***** EXTRACTED MATERIAL *****

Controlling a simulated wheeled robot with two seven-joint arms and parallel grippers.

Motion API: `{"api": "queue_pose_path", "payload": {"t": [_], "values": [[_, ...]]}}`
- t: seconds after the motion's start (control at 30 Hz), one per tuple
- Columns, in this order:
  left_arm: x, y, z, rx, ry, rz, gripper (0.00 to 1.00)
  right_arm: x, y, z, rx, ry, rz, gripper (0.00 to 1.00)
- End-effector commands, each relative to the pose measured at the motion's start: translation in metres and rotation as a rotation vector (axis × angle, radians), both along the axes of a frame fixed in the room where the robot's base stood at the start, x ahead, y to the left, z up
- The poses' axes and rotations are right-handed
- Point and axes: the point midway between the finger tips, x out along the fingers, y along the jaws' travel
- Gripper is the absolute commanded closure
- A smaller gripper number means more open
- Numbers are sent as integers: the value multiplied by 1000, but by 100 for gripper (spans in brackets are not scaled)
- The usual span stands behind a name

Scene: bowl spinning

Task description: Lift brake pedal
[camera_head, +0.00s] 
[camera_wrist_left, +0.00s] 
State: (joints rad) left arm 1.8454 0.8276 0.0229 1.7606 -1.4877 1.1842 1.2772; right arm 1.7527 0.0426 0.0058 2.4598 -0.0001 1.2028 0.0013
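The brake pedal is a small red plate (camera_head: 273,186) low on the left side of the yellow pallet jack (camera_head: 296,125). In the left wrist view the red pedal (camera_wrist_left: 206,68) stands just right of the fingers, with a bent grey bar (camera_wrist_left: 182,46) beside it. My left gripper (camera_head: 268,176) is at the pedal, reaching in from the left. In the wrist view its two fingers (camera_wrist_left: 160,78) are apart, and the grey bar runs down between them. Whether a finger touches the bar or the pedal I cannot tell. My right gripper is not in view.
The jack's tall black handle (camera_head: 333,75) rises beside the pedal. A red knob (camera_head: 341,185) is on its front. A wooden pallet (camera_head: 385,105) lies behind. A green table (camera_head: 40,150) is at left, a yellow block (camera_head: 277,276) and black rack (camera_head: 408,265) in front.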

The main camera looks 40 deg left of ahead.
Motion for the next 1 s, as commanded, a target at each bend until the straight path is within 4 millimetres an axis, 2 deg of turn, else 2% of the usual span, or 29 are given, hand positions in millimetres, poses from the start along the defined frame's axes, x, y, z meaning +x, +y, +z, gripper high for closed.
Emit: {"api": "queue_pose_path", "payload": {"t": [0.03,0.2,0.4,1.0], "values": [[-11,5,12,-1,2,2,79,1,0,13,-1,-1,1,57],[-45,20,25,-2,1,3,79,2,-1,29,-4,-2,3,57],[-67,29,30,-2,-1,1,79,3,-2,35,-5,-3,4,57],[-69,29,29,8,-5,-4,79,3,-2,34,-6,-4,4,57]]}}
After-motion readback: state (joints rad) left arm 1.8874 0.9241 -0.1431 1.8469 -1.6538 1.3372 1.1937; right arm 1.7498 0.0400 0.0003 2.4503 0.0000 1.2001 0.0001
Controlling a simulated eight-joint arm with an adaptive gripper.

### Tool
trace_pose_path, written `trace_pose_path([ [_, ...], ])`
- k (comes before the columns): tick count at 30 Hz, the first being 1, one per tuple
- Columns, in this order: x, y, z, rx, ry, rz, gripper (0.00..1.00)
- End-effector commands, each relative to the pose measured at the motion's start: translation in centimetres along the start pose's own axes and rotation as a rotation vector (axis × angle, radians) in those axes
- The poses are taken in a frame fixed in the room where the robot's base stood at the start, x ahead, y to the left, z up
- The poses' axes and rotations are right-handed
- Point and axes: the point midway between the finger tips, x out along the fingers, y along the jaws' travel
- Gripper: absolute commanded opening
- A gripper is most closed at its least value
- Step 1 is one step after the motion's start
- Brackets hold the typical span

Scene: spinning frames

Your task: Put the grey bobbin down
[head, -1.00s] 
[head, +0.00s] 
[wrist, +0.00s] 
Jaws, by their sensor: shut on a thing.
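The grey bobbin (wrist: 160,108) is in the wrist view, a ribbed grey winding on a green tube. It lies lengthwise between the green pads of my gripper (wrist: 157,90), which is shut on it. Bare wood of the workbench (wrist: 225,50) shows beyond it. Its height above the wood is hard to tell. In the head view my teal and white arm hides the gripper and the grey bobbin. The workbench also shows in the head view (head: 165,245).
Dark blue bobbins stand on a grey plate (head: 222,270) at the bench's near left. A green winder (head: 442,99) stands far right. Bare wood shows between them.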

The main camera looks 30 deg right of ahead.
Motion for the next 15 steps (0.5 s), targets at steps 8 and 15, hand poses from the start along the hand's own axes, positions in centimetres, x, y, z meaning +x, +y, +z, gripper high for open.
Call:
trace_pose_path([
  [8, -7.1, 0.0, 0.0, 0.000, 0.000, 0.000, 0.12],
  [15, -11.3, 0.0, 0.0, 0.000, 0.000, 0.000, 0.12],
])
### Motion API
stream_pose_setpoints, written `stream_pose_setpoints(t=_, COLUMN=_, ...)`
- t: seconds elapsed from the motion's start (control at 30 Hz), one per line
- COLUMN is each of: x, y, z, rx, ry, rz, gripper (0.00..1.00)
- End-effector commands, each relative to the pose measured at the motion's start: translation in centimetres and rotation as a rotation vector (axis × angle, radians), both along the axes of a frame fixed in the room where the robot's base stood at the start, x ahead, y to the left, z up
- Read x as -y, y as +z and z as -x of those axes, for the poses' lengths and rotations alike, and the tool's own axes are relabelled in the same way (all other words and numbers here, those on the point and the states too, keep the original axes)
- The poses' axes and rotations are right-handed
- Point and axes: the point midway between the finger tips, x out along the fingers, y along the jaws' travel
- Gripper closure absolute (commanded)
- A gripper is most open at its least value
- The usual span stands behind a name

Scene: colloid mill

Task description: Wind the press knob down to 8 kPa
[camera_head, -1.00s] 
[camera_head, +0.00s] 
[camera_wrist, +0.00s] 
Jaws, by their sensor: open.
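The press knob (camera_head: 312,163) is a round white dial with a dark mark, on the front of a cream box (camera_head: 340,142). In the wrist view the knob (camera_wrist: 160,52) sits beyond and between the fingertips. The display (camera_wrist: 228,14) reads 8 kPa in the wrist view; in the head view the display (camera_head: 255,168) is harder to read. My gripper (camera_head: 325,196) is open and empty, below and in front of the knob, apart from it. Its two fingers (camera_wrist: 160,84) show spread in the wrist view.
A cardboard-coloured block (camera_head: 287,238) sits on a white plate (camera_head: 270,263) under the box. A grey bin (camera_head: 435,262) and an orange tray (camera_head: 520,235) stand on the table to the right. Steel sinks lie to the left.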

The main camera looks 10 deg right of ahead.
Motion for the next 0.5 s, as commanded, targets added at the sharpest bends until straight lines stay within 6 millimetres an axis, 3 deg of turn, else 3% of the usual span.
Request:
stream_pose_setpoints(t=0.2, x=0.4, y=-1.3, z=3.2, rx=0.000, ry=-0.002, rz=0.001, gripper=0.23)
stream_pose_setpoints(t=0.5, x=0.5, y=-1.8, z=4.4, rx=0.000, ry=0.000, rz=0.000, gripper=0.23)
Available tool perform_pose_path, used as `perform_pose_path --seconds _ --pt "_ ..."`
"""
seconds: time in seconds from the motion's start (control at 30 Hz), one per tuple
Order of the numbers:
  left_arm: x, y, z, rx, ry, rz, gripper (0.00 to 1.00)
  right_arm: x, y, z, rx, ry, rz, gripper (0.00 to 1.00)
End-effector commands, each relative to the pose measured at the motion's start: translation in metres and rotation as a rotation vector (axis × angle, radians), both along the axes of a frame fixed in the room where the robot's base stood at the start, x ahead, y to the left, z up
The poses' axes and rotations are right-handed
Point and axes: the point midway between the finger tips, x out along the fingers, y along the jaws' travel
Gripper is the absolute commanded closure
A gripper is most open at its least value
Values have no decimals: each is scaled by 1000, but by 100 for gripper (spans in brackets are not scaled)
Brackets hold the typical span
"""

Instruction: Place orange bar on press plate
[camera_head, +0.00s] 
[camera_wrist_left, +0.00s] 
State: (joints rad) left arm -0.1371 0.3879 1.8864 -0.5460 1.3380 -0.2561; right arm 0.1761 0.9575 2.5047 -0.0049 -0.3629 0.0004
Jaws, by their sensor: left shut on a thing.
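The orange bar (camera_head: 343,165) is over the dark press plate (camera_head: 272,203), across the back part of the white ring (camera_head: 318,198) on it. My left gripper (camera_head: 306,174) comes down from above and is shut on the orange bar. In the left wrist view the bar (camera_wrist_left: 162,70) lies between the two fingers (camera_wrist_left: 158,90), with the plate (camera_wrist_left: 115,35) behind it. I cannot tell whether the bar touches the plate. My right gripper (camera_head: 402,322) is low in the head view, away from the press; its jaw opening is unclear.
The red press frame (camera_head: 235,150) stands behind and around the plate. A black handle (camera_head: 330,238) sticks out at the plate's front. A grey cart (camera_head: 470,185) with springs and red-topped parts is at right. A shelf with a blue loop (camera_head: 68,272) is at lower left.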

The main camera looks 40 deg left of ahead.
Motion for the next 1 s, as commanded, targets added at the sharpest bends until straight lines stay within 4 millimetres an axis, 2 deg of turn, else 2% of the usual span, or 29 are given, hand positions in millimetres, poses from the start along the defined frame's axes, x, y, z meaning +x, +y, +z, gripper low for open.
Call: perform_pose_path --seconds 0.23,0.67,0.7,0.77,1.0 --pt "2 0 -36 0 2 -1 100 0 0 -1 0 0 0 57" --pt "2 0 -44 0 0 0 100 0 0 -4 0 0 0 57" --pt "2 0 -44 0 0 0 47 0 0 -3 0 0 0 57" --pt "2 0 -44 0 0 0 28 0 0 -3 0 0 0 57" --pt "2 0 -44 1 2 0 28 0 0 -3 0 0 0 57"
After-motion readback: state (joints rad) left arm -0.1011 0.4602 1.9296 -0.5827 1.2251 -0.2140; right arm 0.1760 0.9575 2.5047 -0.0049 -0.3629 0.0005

*****

» BRIEF
Copy each line of the data that contains the word "scaled".

» COMPLETE ANSWER
- Numbers are sent as integers: the value multiplied by 1000, but by 100 for gripper (spans in brackets are not scaled)
Values have no decimals: each is scaled by 1000, but by 100 for gripper (spans in brackets are not scaled)

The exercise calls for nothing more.